Austriaczka Michaela Fischbacher została mistrzynią olimpijską w supergigancie podczas igrzysk w Vancouver, wyprzedzając Słowenkę Tinę Maze oraz Amerykankę Lindsey Vonn, złotą medalistkę w zjeździe. Agnieszka Gąsienica-Daniel zajęła w sobotę 23. miejsce.

REKLAMA

25-letnia Fischbacher w tym tygodniu była czwarta w zjeździe, a cztery lata temu - w swoim olimpijskim debiucie - w Turynie zajęła 13. miejsce w supergigancie. W tej konkurencji wywalczyła w ubiegłym roku brązowy medal mistrzostw świata w Val d'Isere.

W Pucharze Świata dotąd nie zachwycała, bowiem odniosła dwa zwycięstwa: w supergigancie w Sestriere w 2008 roku i w zjeździe w Bansko w 2009. W sumie dziewięciokrotnie zajmowała miejsca na podium.

W tym sezonie w rywalizacji o małą Kryształową Kulę w supergigancie liczą się - na dwa starty przed końcem - tylko dwie zawodniczki: Vonn (545 pkt) i Niemka Maria Riesch (426).
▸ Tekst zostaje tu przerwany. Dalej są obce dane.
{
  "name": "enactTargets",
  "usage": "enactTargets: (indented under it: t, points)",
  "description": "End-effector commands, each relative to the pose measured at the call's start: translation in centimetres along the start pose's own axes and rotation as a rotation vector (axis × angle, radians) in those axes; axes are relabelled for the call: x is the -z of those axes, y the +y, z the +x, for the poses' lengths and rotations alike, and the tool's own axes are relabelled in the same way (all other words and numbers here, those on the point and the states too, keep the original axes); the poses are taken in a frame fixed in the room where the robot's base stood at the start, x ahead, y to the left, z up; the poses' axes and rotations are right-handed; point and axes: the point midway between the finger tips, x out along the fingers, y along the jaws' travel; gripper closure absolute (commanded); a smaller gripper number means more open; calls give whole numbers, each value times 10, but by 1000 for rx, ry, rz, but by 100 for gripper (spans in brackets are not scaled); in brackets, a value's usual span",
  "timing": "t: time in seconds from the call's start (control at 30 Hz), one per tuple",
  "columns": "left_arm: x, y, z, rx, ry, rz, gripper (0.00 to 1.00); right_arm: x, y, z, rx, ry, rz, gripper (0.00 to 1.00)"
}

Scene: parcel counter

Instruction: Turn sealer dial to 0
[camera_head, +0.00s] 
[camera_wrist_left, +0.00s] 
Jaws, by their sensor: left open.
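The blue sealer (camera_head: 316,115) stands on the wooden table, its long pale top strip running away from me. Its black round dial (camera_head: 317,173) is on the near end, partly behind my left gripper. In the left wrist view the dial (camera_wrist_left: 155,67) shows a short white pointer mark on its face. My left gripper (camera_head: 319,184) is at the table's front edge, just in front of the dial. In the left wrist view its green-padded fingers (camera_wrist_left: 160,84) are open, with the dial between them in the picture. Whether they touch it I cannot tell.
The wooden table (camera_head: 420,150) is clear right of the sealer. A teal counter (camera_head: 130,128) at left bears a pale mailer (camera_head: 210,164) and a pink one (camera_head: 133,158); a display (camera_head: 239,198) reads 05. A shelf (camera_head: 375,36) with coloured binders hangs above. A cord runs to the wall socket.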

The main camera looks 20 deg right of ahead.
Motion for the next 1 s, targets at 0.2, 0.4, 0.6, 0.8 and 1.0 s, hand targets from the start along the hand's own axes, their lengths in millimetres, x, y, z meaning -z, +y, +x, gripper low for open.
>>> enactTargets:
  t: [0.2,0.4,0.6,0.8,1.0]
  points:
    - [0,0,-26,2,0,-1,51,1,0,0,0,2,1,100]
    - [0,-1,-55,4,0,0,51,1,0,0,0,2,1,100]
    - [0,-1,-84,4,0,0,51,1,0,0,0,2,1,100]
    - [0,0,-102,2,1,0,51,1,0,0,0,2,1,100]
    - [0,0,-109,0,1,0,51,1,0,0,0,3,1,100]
Dlatego przed sobotnimi zawodami niemal na każdym kroku można było usłyszeć, że właśnie Amerykanka zdobędzie w Whistler drugi złoty medal w konkurencjach szybkościowych (Riesch triumfowała w superkombinacji).
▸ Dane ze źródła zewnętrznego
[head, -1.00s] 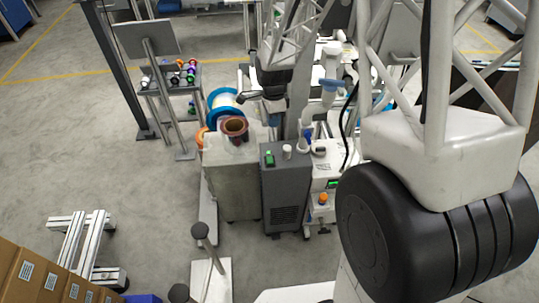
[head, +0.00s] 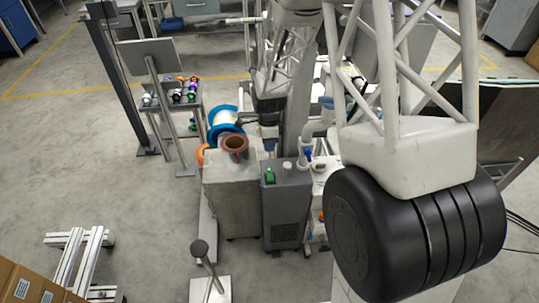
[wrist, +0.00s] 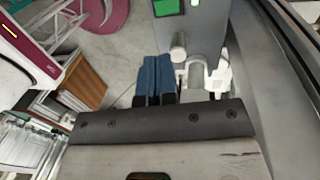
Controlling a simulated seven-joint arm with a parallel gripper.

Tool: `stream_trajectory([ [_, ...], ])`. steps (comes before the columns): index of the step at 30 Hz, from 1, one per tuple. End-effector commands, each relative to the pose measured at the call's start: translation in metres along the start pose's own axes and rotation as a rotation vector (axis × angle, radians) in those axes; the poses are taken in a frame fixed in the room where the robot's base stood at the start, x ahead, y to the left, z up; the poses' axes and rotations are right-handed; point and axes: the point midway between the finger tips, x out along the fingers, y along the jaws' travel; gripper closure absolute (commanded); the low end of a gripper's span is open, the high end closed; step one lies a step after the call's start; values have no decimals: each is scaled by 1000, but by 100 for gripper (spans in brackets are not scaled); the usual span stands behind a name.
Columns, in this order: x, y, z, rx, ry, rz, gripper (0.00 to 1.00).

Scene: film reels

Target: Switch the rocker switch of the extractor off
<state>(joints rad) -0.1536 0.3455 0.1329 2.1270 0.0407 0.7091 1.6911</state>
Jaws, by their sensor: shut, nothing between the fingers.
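The extractor (head: 287,213) is a dark grey upright box with a vent grille on its front. Its green rocker switch (head: 270,175) sits on top at the left and also shows at the top edge of the wrist view (wrist: 167,6). I cannot tell which way the rocker is tipped. My gripper (head: 269,145) hangs just behind and above the extractor's top. In the wrist view its two blue fingertips (wrist: 155,62) are together, empty, and apart from the switch. A short pale cylinder (wrist: 178,47) stands between the fingers and the extractor in that view.
A pale box with a copper-brown reel (head: 234,143) on it stands left of the extractor. A blue-rimmed spool (head: 224,120) is behind it. White equipment (head: 319,175) stands close on the right. A small rack of coloured spools (head: 180,95) is farther left. Open floor lies left.

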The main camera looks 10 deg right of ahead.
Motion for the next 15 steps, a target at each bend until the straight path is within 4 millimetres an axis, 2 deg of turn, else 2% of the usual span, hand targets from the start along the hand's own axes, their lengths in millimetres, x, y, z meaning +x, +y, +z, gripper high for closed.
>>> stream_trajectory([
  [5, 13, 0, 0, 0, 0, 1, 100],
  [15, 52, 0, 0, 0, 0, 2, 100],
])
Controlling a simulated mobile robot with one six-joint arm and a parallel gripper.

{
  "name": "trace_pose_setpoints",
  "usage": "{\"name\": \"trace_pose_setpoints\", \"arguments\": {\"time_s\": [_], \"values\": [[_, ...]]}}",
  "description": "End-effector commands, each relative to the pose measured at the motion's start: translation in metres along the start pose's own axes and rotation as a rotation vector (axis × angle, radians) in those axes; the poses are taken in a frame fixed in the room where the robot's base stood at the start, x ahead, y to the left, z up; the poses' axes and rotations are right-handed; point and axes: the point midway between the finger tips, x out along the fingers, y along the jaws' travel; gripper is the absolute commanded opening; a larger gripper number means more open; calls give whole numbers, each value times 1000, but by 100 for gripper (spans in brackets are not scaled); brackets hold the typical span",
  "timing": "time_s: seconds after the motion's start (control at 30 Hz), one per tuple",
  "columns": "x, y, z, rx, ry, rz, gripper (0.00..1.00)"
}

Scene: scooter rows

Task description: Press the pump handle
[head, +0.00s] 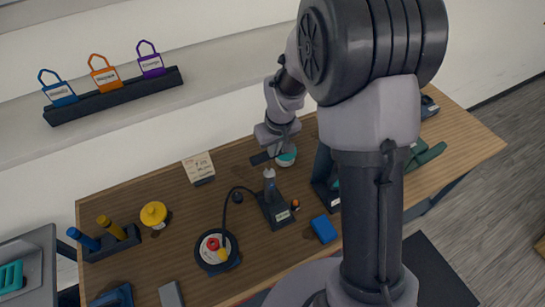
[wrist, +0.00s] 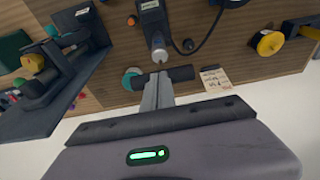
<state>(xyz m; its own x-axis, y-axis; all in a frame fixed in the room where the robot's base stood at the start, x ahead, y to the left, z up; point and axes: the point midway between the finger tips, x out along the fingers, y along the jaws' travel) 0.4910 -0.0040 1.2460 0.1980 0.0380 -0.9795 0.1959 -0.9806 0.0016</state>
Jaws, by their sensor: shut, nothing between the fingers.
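The pump stands on a dark base (head: 278,212) in the middle of the wooden table, with an upright barrel (head: 269,185) and a grey top (wrist: 158,53). Its black crossbar handle (head: 261,158) is raised above the barrel and partly hidden by my arm. In the wrist view the handle (wrist: 182,73) runs sideways just beyond my fingertips. My gripper (wrist: 157,80) is shut and empty, and its fingers overlap the middle of the handle in that view. In the head view my gripper (head: 273,150) is close above the handle; I cannot tell whether they touch.
A black hose joins the pump to a round dark wheel (head: 207,262). A teal-topped round thing (head: 286,158) is close right of the handle. A paper card (head: 198,167), a yellow knob (head: 153,214) and a blue block (head: 324,229) stand around.

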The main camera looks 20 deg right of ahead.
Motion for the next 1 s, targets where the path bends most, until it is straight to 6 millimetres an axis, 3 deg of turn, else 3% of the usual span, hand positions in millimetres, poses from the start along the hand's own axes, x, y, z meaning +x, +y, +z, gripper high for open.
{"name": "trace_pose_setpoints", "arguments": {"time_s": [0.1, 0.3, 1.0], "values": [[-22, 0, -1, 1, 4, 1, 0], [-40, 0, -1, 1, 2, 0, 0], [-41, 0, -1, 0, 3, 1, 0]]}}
Gdy Vonn, startująca z numerem 17., minęła linię mety w czasie lepszym o 0,26 s od Austriaczki Elisabeth Goergl, wydawało się, że jej prowadzenie jest niezagrożone. Tym bardziej, że słabsze rezultaty odnotowały jej najgroźniejsze rywalki: Riesch (ostatecznie była ósma) i Amerykanka Julia Mancuso (dziewiąta). Natomiast rywalizacji nie ukończyły m.in. Francuzka Marie Marchand-Arvier i Kanadyjka Emily Brydon.

Na zmianę liderki olimpijskiej rywalizacji nie trzeba było jednak zbyt długo czekać, bowiem już zawodniczka z numerem 19. - Fischbacher uzyskała czas 1.20,63 i poprawiła osiągnięcie Vonn o 0,74 s. Amerykanka z trudem przełknęła gorycz porażki i drugie niepowodzenie na tych igrzyskach (dwa dni temu nie ukończyła superkombinacji).

Kilka minut później okazało się, że musi się zadowolić brązowym krążkiem, bowiem na drugą pozycję wskoczyła nieoczekiwanie Tina Maze, która straciła do triumfatorki 0,49 s. Słowenka specjalizuje się w slalomie gigancie i w tej właśnie konkurencji odniosła siedem ze swoich ośmiu zwycięstw w Pucharze Świata - raz wygrała zjazd.

Sporym zaskoczeniem było czwarte miejsce uzyskane przez mało znaną Włoszkę Johannę Schnarf. Wystartowała jako ostatnia z czołowej "30" alpejek, a jej czas był gorszy od wyniku Fischbacher o 0,85 s. Zawiodła Paerson, która była dopiero 11. - 1,84 s.

Natomiast z 35. numerem ruszyła na trasę jedyna Polka startująca na igrzyskach w konkurencjach alpejek - Agnieszka Gąsienica-Daniel, która straciła do zwyciężczyni 4,17 s i została sklasyfikowana na 23. pozycji.